» **WHAT THE TASK REQUIRES**
Repeat every line of the material, character for character.

» **DATA LINES**
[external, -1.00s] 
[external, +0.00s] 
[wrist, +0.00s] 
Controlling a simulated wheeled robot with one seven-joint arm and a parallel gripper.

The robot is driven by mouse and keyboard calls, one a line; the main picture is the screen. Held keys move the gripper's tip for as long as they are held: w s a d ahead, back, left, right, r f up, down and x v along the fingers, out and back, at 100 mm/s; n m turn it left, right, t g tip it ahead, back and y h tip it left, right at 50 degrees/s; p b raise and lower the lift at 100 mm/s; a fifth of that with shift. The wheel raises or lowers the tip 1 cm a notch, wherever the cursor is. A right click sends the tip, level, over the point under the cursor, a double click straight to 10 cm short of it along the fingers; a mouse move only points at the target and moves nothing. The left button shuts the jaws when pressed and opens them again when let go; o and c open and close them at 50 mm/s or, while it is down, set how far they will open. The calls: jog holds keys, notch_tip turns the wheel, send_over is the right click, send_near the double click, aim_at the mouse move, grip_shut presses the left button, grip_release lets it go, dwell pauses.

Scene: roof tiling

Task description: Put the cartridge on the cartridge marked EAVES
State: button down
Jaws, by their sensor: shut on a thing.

» **PROBLEM SOLUTION**
[external, -1.00s] 
[external, +0.00s] 
[wrist, +0.00s] 
Controlling a simulated wheeled robot with one seven-joint arm and a parallel gripper.

The robot is driven by mouse and keyboard calls, one a line; the main picture is the screen. Held keys move the gripper's tip for as long as they are held: w s a d ahead, back, left, right, r f up, down and x v along the fingers, out and back, at 100 mm/s; n m turn it left, right, t g tip it ahead, back and y h tip it left, right at 50 degrees/s; p b raise and lower the lift at 100 mm/s; a fifth of that with shift. The wheel raises or lowers the tip 1 cm a notch, wherever the cursor is. A right click sends the tip, level, over the point under the cursor, a double click straight to 10 cm short of it along the fingers; a mouse move only points at the target and moves nothing. The left button shuts the jaws when pressed and opens them again when let go; o and c open and close them at 50 mm/s or, while it is down, set how far they will open. The calls: jog holds keys, notch_tip turns the wheel, send_over is the right click, send_near the double click, aim_at the mouse move, grip_shut presses the left button, grip_release lets it go, dwell pauses.

Scene: roof tiling

Task description: Put the cartridge on the cartridge marked EAVES
State: button down
Jaws, by their sensor: shut on a thing.

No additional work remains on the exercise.